Sometimes I write these pointless posts just to lure you smart people in here to tell me how it actually works :D

The process starts with the recovery account submitting a request_account_recovery op that contains a new public owner key of the 'hacked' account. The recovery account should do this only after verifying that the new keys come from the legit owner. Then the 'to-be-recovered' account sends a recover_account op that is signed both with the old key and the new key contained to the request_account_recovery op.

How can the process begin with the recovery account? Doesn't the account-to-be-recovered need to make a claim first? Does this happen off-chain?

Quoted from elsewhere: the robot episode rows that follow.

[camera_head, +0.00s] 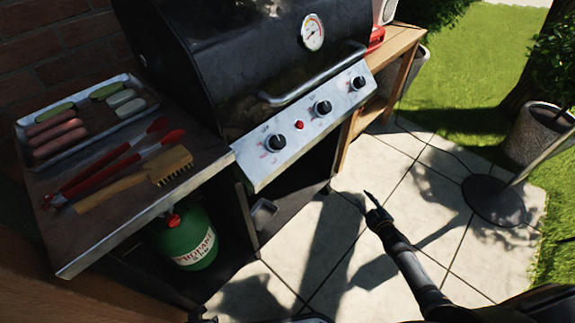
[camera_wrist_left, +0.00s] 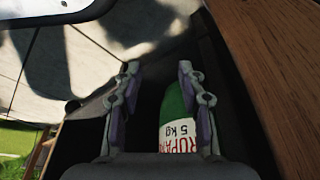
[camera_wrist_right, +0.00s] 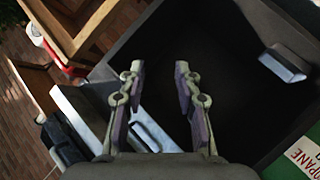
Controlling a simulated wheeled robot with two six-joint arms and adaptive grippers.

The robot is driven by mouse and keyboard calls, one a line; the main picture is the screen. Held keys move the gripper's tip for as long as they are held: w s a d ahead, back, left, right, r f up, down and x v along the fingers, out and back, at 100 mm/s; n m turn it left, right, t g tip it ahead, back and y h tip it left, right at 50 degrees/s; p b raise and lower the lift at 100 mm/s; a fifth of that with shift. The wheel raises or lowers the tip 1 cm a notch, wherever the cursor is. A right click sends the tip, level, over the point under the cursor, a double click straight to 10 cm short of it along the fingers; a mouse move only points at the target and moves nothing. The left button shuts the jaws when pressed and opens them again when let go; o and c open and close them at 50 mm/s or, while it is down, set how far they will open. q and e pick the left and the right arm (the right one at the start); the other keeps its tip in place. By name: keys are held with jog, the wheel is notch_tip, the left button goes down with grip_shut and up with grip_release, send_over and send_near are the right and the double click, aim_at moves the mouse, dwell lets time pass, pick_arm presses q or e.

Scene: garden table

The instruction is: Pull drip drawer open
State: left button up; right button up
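My right gripper (camera_head: 370,197) is over the paving in front of the grill, apart from it. In the right wrist view (camera_wrist_right: 157,75) its two fingers are spread, with nothing between them. They face the dark open cabinet (camera_wrist_right: 205,70). A silver handle-like bar (camera_wrist_right: 151,133) lies beyond the fingers, below the control panel (camera_wrist_right: 82,110); whether it belongs to the drip drawer I cannot tell. A small grey metal box (camera_head: 263,213) is low in the cabinet and shows in the right wrist view (camera_wrist_right: 284,65). My left gripper (camera_wrist_left: 158,76) is open and empty, outside the head view.
The black grill (camera_head: 235,50) has a control panel (camera_head: 300,127) with knobs. A green propane bottle (camera_head: 185,238) stands under the side shelf (camera_head: 95,240), which holds a food tray (camera_head: 75,160), tongs (camera_head: 110,165) and a brush (camera_head: 130,182). Paving to the right is mostly free.

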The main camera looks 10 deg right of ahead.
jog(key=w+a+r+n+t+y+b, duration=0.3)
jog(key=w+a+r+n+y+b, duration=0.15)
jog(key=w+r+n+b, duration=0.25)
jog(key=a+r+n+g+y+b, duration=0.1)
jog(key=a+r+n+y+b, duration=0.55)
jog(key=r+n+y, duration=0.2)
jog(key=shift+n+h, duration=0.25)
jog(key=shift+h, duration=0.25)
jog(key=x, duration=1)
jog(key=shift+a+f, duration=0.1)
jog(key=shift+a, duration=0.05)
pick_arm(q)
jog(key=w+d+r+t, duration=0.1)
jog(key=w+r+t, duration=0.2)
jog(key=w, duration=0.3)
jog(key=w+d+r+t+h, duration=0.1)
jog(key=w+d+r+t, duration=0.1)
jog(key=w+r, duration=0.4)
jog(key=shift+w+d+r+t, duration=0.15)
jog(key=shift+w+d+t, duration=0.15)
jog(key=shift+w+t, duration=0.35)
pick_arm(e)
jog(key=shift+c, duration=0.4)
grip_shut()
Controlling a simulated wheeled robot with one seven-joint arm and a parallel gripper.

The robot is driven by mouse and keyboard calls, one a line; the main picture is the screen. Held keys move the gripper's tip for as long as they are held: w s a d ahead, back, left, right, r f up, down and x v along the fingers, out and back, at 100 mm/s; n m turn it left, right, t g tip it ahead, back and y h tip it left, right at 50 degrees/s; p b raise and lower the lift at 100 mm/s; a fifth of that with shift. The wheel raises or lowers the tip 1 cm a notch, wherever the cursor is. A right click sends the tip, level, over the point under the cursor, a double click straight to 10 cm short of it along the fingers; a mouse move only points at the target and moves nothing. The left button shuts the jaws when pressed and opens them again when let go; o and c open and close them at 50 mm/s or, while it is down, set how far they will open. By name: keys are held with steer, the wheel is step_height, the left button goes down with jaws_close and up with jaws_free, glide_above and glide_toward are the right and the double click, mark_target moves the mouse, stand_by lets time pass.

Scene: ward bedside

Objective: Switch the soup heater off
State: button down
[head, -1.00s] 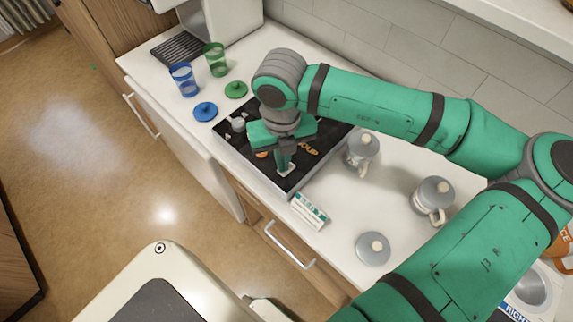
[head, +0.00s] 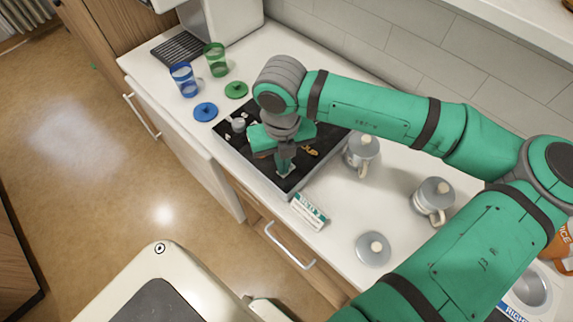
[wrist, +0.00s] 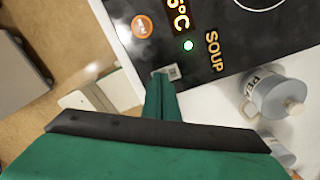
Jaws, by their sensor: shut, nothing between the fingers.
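The soup heater is a black-topped slab (head: 231,145) on the white counter. In the wrist view its panel (wrist: 240,55) shows an orange round button (wrist: 142,27), a lit amber display ending in °C (wrist: 178,14), a glowing green light (wrist: 188,45) and the word SOUP (wrist: 214,51). A small pale rectangular switch (wrist: 172,72) lies at the panel's near edge. My gripper (head: 285,165) is shut and empty, pointing down over this edge. In the wrist view its fingertips (wrist: 161,78) are right at the switch and partly cover it; I cannot tell whether they touch.
A loose grey lid (head: 373,249) and a small label card (head: 308,212) lie in front. Blue (head: 183,80) and green (head: 215,60) cups with loose lids stand at left.

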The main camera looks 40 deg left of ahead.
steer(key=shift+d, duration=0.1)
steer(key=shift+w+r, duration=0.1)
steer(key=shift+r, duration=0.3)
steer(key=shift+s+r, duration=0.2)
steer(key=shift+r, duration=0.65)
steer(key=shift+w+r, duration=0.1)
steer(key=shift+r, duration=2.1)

  ·  5 months ago (edited)

yes, this is supposed to happen off-chain first. The account-to-be-recovered provides its new key to the recovery account off-chain, the recovery account verifies the identity of the person behind the account-to-be-recovered and begins the process.

Yeah, I've said multiple times that for us to really take off we'll have to have a service that dumbs it down and lets people recover their accounts and makes it easy.
Like a Facebook.
Steem supports having a password split tho, so maybe you could somehow have it set where friends of yours keep a recovery password among them, so you can reset your password by contacting them and proving you are who you say you are.

If these people aren't capable of properly storing an important thing such as a master key then they probably shouldn't be trusted on the internet, and least on the chain.

What moron was mocking "internet nerds" in the year 2013? Someone had been in coma since 1993?

God I know right?

Look at the Nerd!
He's trying!

Interesting topic and one there aren't readily available answers for. I think having account recovery significantly trumps not having one, especially in regards to trying to on-board the masses. The pros simply outweigh the cons and it's really just a numbers game, at least for now.

Honestly account recovery here is quite genius, and it only works because of proof-of-stake.
Being able to lock coins that can't be stolen is key.
The ability to enable account recovery without the recovery account having access is especially key.